Lines of data:

* * *

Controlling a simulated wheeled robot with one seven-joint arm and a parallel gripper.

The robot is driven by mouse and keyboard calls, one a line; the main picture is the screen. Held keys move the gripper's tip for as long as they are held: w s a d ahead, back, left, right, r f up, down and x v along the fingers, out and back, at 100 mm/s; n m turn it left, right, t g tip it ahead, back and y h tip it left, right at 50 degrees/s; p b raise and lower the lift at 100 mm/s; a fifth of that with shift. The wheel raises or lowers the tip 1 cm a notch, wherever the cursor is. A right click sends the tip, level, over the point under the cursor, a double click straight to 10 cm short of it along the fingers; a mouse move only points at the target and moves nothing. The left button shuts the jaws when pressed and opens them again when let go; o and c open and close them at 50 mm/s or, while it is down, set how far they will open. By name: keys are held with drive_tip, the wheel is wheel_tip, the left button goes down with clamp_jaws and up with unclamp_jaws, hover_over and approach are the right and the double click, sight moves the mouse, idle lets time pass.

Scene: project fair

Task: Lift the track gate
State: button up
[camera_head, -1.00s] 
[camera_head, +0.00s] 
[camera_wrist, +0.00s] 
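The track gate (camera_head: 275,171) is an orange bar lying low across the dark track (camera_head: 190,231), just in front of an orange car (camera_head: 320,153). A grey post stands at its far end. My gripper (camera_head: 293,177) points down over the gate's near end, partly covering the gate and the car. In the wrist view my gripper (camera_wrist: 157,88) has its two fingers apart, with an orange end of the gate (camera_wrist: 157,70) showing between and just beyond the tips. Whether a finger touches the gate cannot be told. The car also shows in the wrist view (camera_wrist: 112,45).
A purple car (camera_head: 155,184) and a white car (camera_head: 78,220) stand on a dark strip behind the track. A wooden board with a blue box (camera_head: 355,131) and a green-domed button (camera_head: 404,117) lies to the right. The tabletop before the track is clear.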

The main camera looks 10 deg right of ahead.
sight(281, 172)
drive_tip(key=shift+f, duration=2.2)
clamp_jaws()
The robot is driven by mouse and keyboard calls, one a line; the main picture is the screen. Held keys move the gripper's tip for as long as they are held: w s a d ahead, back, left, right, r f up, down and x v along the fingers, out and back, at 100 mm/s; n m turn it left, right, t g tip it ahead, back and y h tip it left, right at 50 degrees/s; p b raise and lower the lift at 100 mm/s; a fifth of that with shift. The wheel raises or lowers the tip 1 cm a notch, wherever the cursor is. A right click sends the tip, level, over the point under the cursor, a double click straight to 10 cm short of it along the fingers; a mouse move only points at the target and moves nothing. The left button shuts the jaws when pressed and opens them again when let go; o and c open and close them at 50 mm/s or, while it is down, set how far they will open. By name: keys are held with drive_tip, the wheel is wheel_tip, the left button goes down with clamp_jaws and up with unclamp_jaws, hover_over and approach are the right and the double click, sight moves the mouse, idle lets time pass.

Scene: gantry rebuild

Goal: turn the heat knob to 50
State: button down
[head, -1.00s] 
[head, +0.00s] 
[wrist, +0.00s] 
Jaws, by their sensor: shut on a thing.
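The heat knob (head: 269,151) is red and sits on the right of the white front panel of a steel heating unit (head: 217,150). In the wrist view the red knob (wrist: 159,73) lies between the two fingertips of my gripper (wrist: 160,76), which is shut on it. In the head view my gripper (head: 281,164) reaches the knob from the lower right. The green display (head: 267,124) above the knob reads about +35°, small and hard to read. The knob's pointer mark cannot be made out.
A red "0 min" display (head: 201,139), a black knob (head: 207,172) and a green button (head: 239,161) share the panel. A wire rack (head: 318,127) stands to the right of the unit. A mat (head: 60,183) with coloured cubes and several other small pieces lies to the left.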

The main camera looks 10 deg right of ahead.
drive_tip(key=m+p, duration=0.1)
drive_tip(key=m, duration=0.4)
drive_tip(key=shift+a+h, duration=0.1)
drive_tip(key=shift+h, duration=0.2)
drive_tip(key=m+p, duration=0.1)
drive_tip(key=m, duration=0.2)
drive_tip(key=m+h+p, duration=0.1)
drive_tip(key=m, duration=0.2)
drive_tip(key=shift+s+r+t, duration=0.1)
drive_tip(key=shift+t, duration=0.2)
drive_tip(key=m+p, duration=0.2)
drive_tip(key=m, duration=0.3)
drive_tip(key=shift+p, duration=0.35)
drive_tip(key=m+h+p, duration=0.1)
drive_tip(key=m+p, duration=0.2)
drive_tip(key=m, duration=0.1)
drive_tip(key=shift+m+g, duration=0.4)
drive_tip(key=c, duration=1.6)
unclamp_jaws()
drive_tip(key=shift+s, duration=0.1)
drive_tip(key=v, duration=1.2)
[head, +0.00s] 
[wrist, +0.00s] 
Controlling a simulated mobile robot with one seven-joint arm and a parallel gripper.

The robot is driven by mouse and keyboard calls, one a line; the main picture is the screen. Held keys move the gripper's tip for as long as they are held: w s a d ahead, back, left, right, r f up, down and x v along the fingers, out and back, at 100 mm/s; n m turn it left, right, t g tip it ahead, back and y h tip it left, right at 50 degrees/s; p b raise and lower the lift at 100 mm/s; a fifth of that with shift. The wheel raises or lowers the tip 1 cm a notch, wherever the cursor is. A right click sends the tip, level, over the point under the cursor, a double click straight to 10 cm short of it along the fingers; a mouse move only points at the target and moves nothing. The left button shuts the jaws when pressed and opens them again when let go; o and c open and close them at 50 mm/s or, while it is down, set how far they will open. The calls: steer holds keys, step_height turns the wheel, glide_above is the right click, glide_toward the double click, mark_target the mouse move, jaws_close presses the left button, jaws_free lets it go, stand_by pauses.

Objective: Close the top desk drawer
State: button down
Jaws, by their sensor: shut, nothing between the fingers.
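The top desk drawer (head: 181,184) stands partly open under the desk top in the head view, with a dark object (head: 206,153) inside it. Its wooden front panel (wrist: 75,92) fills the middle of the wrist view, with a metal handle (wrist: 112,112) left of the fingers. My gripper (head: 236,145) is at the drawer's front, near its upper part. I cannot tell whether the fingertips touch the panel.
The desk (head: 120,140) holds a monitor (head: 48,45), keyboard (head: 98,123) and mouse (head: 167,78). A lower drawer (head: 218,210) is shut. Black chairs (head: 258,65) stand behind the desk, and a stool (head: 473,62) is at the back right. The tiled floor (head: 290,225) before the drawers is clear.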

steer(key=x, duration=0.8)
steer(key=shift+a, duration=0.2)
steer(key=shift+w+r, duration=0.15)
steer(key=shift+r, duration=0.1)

* * *

#### Set exercise
Please copy out each record, character for character.

#### Exercise solution
Controlling a simulated wheeled robot with one seven-joint arm and a parallel gripper.

The robot is driven by mouse and keyboard calls, one a line; the main picture is the screen. Held keys move the gripper's tip for as long as they are held: w s a d ahead, back, left, right, r f up, down and x v along the fingers, out and back, at 100 mm/s; n m turn it left, right, t g tip it ahead, back and y h tip it left, right at 50 degrees/s; p b raise and lower the lift at 100 mm/s; a fifth of that with shift. The wheel raises or lowers the tip 1 cm a notch, wherever the cursor is. A right click sends the tip, level, over the point under the cursor, a double click straight to 10 cm short of it along the fingers; a mouse move only points at the target and moves nothing. The left button shuts the jaws when pressed and opens them again when let go; o and c open and close them at 50 mm/s or, while it is down, set how far they will open. By name: keys are held with drive_tip, the wheel is wheel_tip, the left button goes down with clamp_jaws and up with unclamp_jaws, hover_over and approach are the right and the double click, sight moves the mouse, idle lets time pass.

Scene: project fair

Task: Lift the track gate
State: button up
[camera_head, -1.00s] 
[camera_head, +0.00s] 
[camera_wrist, +0.00s] 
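The track gate (camera_head: 275,171) is an orange bar lying low across the dark track (camera_head: 190,231), just in front of an orange car (camera_head: 320,153). A grey post stands at its far end. My gripper (camera_head: 293,177) points down over the gate's near end, partly covering the gate and the car. In the wrist view my gripper (camera_wrist: 157,88) has its two fingers apart, with an orange end of the gate (camera_wrist: 157,70) showing between and just beyond the tips. Whether a finger touches the gate cannot be told. The car also shows in the wrist view (camera_wrist: 112,45).
A purple car (camera_head: 155,184) and a white car (camera_head: 78,220) stand on a dark strip behind the track. A wooden board with a blue box (camera_head: 355,131) and a green-domed button (camera_head: 404,117) lies to the right. The tabletop before the track is clear.

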The main camera looks 10 deg right of ahead.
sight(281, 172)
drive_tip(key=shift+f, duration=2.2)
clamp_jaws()
The robot is driven by mouse and keyboard calls, one a line; the main picture is the screen. Held keys move the gripper's tip for as long as they are held: w s a d ahead, back, left, right, r f up, down and x v along the fingers, out and back, at 100 mm/s; n m turn it left, right, t g tip it ahead, back and y h tip it left, right at 50 degrees/s; p b raise and lower the lift at 100 mm/s; a fifth of that with shift. The wheel raises or lowers the tip 1 cm a notch, wherever the cursor is. A right click sends the tip, level, over the point under the cursor, a double click straight to 10 cm short of it along the fingers; a mouse move only points at the target and moves nothing. The left button shuts the jaws when pressed and opens them again when let go; o and c open and close them at 50 mm/s or, while it is down, set how far they will open. By name: keys are held with drive_tip, the wheel is wheel_tip, the left button goes down with clamp_jaws and up with unclamp_jaws, hover_over and approach are the right and the double click, sight moves the mouse, idle lets time pass.

Scene: gantry rebuild

Goal: turn the heat knob to 50
State: button down
[head, -1.00s] 
[head, +0.00s] 
[wrist, +0.00s] 
Jaws, by their sensor: shut on a thing.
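The heat knob (head: 269,151) is red and sits on the right of the white front panel of a steel heating unit (head: 217,150). In the wrist view the red knob (wrist: 159,73) lies between the two fingertips of my gripper (wrist: 160,76), which is shut on it. In the head view my gripper (head: 281,164) reaches the knob from the lower right. The green display (head: 267,124) above the knob reads about +35°, small and hard to read. The knob's pointer mark cannot be made out.
A red "0 min" display (head: 201,139), a black knob (head: 207,172) and a green button (head: 239,161) share the panel. A wire rack (head: 318,127) stands to the right of the unit. A mat (head: 60,183) with coloured cubes and several other small pieces lies to the left.

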The main camera looks 10 deg right of ahead.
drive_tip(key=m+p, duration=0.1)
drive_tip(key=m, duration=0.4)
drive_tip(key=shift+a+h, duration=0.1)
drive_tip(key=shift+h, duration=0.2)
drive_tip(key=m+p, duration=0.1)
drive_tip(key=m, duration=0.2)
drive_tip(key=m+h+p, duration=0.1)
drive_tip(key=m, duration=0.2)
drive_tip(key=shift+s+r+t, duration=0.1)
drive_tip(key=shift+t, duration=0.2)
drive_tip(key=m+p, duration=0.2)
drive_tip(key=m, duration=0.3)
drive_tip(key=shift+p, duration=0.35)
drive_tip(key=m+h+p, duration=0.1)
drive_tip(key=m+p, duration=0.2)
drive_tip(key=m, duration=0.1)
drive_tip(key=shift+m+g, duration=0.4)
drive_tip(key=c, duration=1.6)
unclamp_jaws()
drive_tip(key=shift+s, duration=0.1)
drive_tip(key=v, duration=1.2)
[head, +0.00s] 
[wrist, +0.00s] 
Controlling a simulated mobile robot with one seven-joint arm and a parallel gripper.

The robot is driven by mouse and keyboard calls, one a line; the main picture is the screen. Held keys move the gripper's tip for as long as they are held: w s a d ahead, back, left, right, r f up, down and x v along the fingers, out and back, at 100 mm/s; n m turn it left, right, t g tip it ahead, back and y h tip it left, right at 50 degrees/s; p b raise and lower the lift at 100 mm/s; a fifth of that with shift. The wheel raises or lowers the tip 1 cm a notch, wherever the cursor is. A right click sends the tip, level, over the point under the cursor, a double click straight to 10 cm short of it along the fingers; a mouse move only points at the target and moves nothing. The left button shuts the jaws when pressed and opens them again when let go; o and c open and close them at 50 mm/s or, while it is down, set how far they will open. The calls: steer holds keys, step_height turns the wheel, glide_above is the right click, glide_toward the double click, mark_target the mouse move, jaws_close presses the left button, jaws_free lets it go, stand_by pauses.

Objective: Close the top desk drawer
State: button down
Jaws, by their sensor: shut, nothing between the fingers.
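The top desk drawer (head: 181,184) stands partly open under the desk top in the head view, with a dark object (head: 206,153) inside it. Its wooden front panel (wrist: 75,92) fills the middle of the wrist view, with a metal handle (wrist: 112,112) left of the fingers. My gripper (head: 236,145) is at the drawer's front, near its upper part. I cannot tell whether the fingertips touch the panel.
The desk (head: 120,140) holds a monitor (head: 48,45), keyboard (head: 98,123) and mouse (head: 167,78). A lower drawer (head: 218,210) is shut. Black chairs (head: 258,65) stand behind the desk, and a stool (head: 473,62) is at the back right. The tiled floor (head: 290,225) before the drawers is clear.

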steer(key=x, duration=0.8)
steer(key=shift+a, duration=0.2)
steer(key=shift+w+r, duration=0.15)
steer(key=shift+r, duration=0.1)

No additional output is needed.